+++ INPUT RECORDS +++
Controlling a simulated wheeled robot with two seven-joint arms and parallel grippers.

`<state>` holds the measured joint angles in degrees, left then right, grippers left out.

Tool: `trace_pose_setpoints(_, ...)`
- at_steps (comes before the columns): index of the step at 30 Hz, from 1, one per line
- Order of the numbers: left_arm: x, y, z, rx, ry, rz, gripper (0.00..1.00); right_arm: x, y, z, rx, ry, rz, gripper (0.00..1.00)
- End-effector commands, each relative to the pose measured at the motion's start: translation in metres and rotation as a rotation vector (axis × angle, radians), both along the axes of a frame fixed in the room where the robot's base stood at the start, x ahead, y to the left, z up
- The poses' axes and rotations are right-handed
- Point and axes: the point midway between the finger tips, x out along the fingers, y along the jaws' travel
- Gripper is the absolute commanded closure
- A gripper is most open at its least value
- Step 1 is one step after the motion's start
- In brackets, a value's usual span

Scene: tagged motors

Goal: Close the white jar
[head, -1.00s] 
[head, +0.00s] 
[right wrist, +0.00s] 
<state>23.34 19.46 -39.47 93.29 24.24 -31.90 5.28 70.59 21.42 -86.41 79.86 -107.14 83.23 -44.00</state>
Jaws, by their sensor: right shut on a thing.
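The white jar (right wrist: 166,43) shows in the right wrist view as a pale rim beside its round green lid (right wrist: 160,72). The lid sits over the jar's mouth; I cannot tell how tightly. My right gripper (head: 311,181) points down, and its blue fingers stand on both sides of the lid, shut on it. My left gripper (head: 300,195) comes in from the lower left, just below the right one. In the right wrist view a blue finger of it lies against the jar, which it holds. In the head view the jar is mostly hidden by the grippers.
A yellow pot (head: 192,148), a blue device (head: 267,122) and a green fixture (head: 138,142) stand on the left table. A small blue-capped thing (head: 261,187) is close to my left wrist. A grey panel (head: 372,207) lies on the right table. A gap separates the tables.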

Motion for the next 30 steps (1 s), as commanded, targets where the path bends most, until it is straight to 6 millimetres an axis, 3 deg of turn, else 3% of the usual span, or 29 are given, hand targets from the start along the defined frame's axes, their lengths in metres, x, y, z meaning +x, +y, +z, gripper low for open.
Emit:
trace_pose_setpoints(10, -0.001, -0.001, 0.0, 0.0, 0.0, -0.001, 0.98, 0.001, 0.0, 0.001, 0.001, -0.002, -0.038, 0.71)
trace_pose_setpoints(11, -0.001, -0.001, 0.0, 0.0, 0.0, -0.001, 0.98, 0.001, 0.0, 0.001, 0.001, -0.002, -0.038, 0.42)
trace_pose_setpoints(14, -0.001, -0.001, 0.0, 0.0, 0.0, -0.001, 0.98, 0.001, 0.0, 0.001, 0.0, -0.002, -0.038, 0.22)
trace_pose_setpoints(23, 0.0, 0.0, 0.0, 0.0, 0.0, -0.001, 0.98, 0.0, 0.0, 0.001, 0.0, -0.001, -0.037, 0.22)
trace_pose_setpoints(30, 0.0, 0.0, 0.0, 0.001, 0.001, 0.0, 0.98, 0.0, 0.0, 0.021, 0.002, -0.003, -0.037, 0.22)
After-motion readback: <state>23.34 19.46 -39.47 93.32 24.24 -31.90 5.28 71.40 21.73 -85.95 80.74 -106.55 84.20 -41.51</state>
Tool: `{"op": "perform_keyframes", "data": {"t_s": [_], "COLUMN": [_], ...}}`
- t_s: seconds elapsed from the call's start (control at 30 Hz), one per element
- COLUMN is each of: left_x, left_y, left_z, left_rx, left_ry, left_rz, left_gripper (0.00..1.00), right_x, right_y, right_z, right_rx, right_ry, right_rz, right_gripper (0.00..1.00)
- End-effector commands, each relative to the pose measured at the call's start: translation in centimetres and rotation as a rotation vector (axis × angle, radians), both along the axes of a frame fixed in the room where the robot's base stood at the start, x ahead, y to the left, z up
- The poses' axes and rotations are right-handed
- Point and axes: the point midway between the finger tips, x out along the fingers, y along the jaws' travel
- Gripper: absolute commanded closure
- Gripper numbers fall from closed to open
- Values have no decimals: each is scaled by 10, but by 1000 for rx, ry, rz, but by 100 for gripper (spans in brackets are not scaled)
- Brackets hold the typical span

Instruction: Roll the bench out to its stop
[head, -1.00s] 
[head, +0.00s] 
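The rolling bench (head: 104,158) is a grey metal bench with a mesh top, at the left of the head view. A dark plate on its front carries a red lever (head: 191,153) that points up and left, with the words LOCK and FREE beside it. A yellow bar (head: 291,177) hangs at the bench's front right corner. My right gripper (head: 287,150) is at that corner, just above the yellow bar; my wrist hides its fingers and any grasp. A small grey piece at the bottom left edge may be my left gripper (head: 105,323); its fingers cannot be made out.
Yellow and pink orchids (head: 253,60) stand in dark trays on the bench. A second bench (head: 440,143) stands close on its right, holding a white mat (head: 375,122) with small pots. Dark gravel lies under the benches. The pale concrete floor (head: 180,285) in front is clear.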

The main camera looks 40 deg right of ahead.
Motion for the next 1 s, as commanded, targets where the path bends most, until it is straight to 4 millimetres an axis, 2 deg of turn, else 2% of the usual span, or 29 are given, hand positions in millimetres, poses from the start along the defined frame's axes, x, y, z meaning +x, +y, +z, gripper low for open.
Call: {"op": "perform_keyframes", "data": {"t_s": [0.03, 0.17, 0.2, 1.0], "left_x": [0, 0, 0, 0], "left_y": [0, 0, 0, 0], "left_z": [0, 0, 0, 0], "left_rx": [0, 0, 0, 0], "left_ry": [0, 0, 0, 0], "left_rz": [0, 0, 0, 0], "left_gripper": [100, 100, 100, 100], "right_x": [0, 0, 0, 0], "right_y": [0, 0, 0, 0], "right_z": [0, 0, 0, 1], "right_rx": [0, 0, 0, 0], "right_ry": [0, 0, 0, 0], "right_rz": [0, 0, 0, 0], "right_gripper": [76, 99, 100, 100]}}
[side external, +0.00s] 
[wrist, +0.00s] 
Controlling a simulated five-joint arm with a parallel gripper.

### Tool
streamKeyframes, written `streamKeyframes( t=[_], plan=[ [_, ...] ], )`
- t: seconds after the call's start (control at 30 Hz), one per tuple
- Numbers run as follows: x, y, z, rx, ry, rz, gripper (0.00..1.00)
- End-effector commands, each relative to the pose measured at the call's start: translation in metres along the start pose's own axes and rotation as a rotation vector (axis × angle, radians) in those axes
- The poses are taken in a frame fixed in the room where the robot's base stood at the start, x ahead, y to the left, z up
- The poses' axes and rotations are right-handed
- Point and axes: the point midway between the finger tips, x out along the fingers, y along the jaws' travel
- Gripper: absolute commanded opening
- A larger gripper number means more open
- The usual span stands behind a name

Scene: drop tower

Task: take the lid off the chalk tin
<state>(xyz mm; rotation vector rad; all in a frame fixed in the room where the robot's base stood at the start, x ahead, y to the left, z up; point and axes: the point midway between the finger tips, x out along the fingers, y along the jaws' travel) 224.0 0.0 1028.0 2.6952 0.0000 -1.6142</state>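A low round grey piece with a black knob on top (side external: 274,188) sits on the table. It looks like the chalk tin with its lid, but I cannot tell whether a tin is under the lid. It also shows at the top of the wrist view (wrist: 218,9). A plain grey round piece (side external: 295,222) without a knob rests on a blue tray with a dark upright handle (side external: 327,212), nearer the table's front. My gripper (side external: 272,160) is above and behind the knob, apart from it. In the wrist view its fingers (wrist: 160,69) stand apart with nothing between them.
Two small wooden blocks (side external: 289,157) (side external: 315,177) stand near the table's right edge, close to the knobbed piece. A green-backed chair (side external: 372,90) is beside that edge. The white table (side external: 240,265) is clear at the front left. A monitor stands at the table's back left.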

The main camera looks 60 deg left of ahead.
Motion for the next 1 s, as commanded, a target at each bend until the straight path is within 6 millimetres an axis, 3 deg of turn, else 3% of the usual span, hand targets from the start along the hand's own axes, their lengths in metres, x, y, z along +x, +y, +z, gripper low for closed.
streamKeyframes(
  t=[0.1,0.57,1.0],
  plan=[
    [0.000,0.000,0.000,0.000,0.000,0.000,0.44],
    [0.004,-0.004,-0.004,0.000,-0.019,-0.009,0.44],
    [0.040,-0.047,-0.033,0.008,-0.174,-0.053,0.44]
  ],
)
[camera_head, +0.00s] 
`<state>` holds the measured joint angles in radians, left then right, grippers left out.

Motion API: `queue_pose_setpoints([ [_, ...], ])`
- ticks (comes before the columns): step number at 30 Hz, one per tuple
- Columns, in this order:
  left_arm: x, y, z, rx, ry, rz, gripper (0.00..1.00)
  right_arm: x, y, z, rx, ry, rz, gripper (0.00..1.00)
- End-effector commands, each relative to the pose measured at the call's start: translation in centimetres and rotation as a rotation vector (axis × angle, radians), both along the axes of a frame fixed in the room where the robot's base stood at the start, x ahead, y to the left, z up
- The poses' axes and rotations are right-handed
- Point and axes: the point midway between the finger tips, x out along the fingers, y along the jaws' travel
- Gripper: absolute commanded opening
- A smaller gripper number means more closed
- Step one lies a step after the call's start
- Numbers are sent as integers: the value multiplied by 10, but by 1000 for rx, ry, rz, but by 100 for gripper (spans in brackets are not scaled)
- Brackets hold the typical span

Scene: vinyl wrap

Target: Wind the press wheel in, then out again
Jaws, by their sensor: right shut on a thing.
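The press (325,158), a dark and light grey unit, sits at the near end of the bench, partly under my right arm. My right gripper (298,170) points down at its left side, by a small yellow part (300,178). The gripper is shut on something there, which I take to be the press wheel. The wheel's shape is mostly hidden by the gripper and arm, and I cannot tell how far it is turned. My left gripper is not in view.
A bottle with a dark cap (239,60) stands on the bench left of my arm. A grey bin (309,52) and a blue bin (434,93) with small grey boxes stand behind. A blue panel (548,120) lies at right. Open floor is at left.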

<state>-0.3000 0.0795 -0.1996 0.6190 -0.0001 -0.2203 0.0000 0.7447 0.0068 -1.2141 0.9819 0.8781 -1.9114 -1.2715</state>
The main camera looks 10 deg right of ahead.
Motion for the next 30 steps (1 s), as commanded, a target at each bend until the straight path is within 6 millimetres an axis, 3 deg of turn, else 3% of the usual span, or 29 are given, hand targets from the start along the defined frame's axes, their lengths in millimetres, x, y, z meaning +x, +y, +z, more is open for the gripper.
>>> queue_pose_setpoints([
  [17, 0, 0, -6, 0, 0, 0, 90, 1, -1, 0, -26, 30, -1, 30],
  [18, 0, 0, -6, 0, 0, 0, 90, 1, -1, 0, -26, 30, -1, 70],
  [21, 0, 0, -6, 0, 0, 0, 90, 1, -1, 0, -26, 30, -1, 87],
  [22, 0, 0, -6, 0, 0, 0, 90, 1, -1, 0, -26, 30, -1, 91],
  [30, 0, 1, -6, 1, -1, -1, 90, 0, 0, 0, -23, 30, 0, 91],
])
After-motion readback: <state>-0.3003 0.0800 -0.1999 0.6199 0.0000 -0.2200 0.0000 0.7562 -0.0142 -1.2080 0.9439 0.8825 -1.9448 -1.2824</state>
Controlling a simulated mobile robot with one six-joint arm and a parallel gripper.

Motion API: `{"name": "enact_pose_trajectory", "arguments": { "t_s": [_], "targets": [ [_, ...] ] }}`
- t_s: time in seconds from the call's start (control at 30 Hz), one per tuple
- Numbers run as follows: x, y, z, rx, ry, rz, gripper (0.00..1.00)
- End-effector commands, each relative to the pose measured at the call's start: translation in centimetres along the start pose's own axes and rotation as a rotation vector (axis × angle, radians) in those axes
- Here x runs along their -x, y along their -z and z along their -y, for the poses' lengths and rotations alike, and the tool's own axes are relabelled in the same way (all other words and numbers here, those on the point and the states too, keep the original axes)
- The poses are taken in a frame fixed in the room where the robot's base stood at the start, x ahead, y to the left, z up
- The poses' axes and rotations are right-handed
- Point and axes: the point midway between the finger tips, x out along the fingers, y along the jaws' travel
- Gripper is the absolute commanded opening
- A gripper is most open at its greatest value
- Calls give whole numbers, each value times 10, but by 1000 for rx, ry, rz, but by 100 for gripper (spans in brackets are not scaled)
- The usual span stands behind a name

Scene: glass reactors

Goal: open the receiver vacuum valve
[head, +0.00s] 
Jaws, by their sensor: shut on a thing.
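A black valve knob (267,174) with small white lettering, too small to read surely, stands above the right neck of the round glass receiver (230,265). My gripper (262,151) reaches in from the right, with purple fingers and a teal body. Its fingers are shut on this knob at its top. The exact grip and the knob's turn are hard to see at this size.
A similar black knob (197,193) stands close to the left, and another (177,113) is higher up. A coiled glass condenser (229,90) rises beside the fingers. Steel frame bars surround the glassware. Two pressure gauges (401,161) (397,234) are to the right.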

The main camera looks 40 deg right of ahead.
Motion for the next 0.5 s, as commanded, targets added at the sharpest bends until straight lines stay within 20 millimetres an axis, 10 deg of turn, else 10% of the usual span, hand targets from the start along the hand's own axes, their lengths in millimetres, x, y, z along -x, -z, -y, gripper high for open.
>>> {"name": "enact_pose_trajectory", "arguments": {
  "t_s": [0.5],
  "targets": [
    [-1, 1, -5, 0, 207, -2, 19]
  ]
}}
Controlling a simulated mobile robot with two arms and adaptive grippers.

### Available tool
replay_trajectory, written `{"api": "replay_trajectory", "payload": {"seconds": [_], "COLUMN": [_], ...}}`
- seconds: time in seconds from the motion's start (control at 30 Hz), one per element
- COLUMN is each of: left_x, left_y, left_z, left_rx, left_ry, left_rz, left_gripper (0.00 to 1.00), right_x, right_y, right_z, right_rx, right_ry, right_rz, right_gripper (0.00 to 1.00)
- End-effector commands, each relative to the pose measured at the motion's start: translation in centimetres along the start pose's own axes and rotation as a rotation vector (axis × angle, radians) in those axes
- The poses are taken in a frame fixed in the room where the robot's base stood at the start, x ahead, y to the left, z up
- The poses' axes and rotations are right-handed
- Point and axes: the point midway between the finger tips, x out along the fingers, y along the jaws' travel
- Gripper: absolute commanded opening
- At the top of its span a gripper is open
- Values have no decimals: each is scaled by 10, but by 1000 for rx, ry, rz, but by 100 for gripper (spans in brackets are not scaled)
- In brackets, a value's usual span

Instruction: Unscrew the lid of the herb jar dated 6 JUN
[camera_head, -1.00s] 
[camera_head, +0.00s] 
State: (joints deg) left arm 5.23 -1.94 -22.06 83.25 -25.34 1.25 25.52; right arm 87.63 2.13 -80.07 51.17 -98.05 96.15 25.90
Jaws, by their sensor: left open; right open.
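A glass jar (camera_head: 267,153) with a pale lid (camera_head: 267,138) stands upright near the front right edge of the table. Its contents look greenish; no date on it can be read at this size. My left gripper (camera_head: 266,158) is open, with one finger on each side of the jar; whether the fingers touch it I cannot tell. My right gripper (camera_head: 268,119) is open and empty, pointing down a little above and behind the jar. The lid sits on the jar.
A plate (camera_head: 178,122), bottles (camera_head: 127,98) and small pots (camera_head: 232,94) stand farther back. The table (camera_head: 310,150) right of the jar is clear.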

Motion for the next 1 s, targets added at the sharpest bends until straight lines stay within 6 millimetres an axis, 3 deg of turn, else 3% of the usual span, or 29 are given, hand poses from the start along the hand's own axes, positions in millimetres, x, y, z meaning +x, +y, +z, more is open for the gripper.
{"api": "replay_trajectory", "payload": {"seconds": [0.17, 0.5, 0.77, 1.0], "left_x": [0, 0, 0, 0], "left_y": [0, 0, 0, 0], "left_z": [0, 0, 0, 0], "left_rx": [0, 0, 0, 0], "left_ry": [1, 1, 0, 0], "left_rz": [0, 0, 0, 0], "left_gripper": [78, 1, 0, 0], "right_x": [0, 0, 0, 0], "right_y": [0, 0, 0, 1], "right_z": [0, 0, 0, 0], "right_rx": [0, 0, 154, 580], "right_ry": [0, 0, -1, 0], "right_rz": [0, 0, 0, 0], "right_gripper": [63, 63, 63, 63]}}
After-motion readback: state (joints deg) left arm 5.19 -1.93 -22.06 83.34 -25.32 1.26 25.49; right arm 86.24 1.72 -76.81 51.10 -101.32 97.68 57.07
+++
» WHAT IS EXPECTED
Extract the first line above and each line after it up to and including the one with "- at_steps (comes", please, exactly and with nothing else.

» FULL OUTPUT
Controlling a simulated wheeled robot with two seven-joint arms and parallel grippers.

`<state>` holds the measured joint angles in degrees, left then right, grippers left out.

Tool: `trace_pose_setpoints(_, ...)`
- at_steps (comes before the columns): index of the step at 30 Hz, from 1, one per line

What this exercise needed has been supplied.